__Problem description__:
Write out exactly the lines from the line with "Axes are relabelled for" through the line with "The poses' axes", including both, and nothing more.

-- START --

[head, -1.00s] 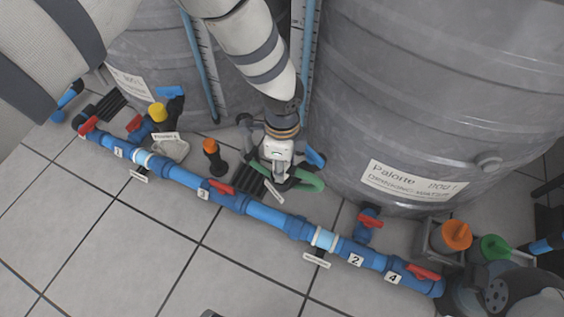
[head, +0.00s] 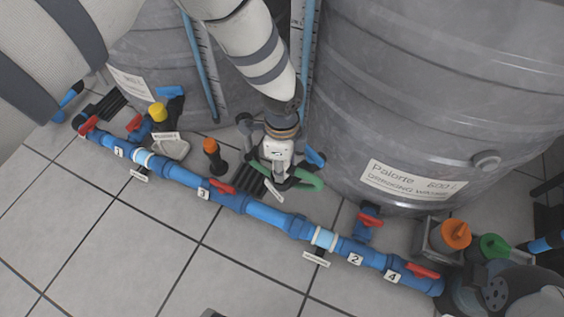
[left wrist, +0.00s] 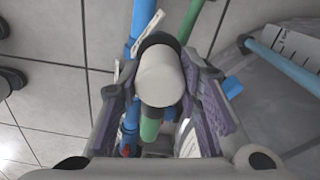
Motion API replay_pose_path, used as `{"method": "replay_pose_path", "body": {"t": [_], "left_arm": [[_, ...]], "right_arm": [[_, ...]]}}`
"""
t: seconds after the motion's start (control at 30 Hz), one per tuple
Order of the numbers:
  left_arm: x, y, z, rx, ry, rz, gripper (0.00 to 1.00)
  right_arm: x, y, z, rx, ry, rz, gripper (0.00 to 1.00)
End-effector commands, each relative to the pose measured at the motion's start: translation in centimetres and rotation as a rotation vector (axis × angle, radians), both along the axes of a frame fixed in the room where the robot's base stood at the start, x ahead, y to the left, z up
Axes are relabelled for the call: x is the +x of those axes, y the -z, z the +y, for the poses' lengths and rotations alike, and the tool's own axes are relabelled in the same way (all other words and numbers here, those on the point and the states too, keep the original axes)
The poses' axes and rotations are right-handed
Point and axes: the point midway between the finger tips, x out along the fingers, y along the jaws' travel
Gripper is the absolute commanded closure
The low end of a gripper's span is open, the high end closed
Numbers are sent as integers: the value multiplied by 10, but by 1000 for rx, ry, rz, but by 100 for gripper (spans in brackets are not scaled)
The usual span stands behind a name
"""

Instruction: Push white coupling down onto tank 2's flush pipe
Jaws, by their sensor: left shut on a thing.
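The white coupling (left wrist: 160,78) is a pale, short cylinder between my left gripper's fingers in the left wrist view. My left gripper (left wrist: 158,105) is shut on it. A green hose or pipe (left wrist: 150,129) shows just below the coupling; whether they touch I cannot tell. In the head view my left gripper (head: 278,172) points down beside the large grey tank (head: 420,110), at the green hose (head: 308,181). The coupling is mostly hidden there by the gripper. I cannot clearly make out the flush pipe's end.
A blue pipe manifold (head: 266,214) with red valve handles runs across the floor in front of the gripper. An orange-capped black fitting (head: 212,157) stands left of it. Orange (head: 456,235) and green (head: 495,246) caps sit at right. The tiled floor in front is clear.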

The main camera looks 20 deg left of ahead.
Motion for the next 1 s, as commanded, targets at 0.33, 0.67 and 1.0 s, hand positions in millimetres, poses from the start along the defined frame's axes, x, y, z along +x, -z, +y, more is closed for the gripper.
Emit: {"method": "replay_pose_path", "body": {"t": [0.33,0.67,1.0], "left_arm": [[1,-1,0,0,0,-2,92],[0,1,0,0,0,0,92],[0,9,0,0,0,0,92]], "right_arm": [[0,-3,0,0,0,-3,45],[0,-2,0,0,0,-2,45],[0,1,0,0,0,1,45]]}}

-- END --

__Solution__:
Axes are relabelled for the call: x is the +x of those axes, y the -z, z the +y, for the poses' lengths and rotations alike, and the tool's own axes are relabelled in the same way (all other words and numbers here, those on the point and the states too, keep the original axes)
The poses' axes and rotations are right-handed

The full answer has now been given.